:: Provided data ::
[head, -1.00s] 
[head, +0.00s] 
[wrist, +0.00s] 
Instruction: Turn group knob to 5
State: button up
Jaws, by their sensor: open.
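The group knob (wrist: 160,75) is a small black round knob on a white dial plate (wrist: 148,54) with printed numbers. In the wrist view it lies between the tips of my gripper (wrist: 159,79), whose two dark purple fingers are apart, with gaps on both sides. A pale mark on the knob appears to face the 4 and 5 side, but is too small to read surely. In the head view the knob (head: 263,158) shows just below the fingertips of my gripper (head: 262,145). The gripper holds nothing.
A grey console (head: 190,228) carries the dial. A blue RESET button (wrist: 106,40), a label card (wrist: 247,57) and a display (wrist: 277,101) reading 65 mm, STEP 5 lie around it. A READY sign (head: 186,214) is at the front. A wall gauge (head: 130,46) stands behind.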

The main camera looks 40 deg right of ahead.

:: What to work on ::
Go through the listing and copy all of it exactly.

:: Exercise answer ::
[head, -1.00s] 
[head, +0.00s] 
[wrist, +0.00s] 
Instruction: Turn group knob to 5
State: button up
Jaws, by their sensor: open.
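The group knob (wrist: 160,75) is a small black round knob on a white dial plate (wrist: 148,54) with printed numbers. In the wrist view it lies between the tips of my gripper (wrist: 159,79), whose two dark purple fingers are apart, with gaps on both sides. A pale mark on the knob appears to face the 4 and 5 side, but is too small to read surely. In the head view the knob (head: 263,158) shows just below the fingertips of my gripper (head: 262,145). The gripper holds nothing.
A grey console (head: 190,228) carries the dial. A blue RESET button (wrist: 106,40), a label card (wrist: 247,57) and a display (wrist: 277,101) reading 65 mm, STEP 5 lie around it. A READY sign (head: 186,214) is at the front. A wall gauge (head: 130,46) stands behind.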

The main camera looks 40 deg right of ahead.

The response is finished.